Get us in your inbox


Cecconi’s Dumbo

  • Restaurants
  • price 3 of 4
  • 3 out of 5 stars
  • Recommended
  1. Photograph: Dave Burk
    Photograph: Dave Burk

    Cecconi's Dumbo

  2. Photograph: Dave Burk
    Photograph: Dave Burk

    Cecconi's Dumbo

  3. Photograph: Dave Burk
    Photograph: Dave Burk

    Cecconi's Dumbo

  4. Photograph: Dave Burk
    Photograph: Dave Burk

    Cecconi's Dumbo


Time Out says

3 out of 5 stars

It’s 10:30pm on a Saturday, and this place is downright pulsing. Your 9 o’clock dinner reservation is winding down as the high heels and short skirts migrate from the restaurant’s Italian marble bar to the main dining room, poised to pounce on your table. The in crowd doesn’t mess around.

This is Cecconi’s Dumbo, the public restaurant arm of Manhattan’s members-only Soho House (with locations in London, Barcelona and Miami). While prime waterfront digs in a 19th-century coffee warehouse may earn Cecconi’s some Brooklyn bona fides, there’s nothing hipster about it.
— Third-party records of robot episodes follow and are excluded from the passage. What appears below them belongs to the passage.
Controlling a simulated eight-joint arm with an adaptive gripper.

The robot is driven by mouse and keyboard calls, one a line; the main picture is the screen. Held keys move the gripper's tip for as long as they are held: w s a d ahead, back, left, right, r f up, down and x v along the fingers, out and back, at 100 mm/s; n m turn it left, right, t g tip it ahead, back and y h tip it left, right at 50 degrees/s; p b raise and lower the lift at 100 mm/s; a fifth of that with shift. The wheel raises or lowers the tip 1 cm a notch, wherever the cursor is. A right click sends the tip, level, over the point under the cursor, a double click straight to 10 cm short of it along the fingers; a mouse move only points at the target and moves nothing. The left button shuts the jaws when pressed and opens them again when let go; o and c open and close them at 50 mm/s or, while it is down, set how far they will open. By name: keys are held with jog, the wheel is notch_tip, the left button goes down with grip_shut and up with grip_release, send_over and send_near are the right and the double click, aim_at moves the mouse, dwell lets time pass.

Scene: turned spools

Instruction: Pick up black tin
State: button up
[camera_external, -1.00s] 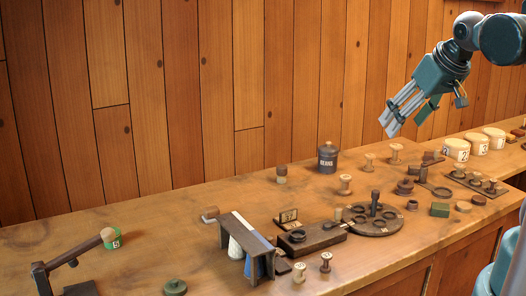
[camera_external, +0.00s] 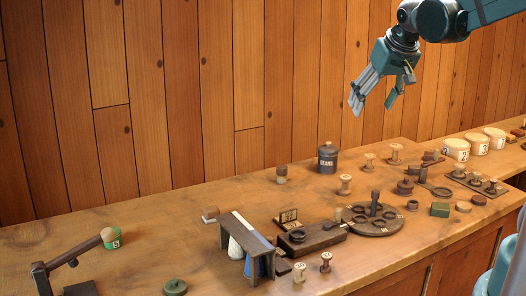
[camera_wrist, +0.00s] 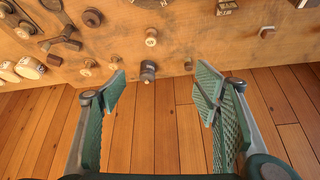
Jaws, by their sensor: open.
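The black tin (camera_external: 327,160) is a dark lidded canister with a round knob and pale "BEANS" lettering. It stands upright at the back of the wooden bench, near the plank wall. In the wrist view the tin (camera_wrist: 148,72) shows small and far off, between and beyond the fingertips. My gripper (camera_external: 376,100) is high above the bench, up and to the right of the tin in the external view. Its fingers are apart with nothing between them, as the wrist view of my gripper (camera_wrist: 162,86) also shows.
A pale spool (camera_external: 345,184) stands in front of the tin, and a small dark-topped spool (camera_external: 281,173) to its left. A round dark tray (camera_external: 374,224) with a post lies further forward. White numbered tubs (camera_external: 456,149) stand at right. The back-left bench is mostly clear.

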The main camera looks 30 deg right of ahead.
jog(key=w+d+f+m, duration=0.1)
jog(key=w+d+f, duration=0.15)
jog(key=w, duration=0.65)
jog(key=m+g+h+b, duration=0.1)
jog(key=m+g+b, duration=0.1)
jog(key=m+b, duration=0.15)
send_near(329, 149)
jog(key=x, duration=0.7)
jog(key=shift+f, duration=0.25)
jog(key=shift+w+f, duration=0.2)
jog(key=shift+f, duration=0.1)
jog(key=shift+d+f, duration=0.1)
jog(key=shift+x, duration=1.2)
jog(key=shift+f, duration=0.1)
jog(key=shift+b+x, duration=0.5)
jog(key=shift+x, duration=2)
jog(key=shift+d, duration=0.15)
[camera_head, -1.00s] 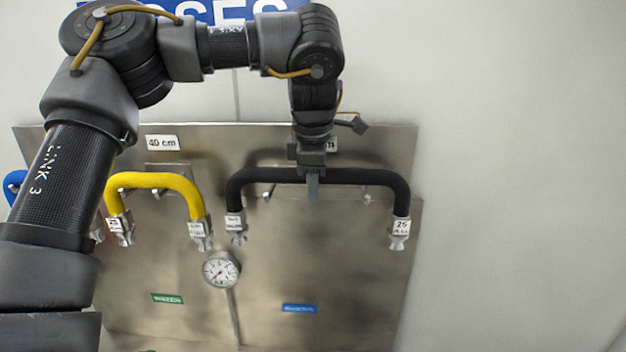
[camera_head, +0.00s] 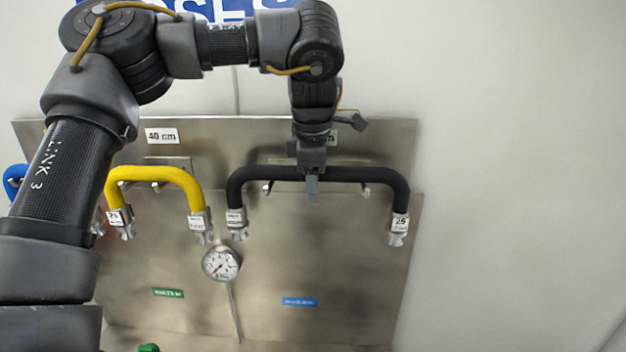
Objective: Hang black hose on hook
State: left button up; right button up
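The black hose (camera_head: 360,175) is bent like a wide upside-down U, metal fittings hanging at both ends. Its top stretch runs level in front of the steel panel. Two small hooks, left (camera_head: 268,187) and right (camera_head: 366,188), show just under it; I cannot tell whether the hose rests on them. My left gripper (camera_head: 312,186) points down at the middle of the hose. One grey finger crosses in front of the hose and reaches below it; the other is hidden. I cannot tell whether the fingers press on the hose. My right gripper is not in view.
A yellow hose (camera_head: 155,175) hangs on the steel panel (camera_head: 340,280) to the left, and a blue hose (camera_head: 14,180) shows at the left edge. A pressure gauge (camera_head: 221,263) sits below. Plain wall (camera_head: 520,180) is clear at the right.

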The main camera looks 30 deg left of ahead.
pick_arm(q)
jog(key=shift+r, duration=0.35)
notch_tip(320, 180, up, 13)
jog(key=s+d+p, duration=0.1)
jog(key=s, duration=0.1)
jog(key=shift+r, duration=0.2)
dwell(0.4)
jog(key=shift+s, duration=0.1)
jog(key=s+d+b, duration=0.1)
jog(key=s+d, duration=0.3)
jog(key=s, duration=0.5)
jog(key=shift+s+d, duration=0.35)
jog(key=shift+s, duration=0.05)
The sprawling Venetian-industrial space is a luxe kaleidoscope of glowing glass chandeliers, black-and-white mosaic marble floors and peacock-blue chairs. Grab a stiff Negroni from one of the handsome barmen clad in custom white tux jackets, and drink in the terrace view of lower Manhattan stretching skyward above Jane’s carousel and the Brooklyn Bridge.

The see-and-be-seen spirit that pervades Cecconi’s extends partly to its steady but unexciting roster of Italian classics. Faithfully executed by executive chef Riccardo Bilotta (the Lambs Club, A Voce Columbus Circle), the menu is dotted with tableside flourishes that are all about optics. Take the tuna tartare ($17)—mixed theatrically as you watch—slammed with lemon and lost in a thicket of arugula, or “chilled” pea soup ($9) ladled from a shiny tureen but warmer than preferred and lacking the arresting freshness of peak-season peas. While your lemon-caper Dover sole ($42)—presented on a silver platter and filleted tableside—is a bit dry, at least you get props from the finance bro sitting next to you for ordering the most expensive thing on the menu.

Forego the spectacle, and you can eat perfectly well with in-house pastas like rich rigatoni bolognese ($18), deep and dusky with nero d’Avola, and petite cavatelli ($17) flush with doubly earthy lamb and artichoke ragù. Or take the cheesy route: ricotta ($8) whipped smooth with buttermilk, drizzled with finger-licking truffle honey and served in a mini Mauviel pot; or chewy wood-oven pizza ($20) strewn with fontina and thin, crispy-edged slices of porchetta.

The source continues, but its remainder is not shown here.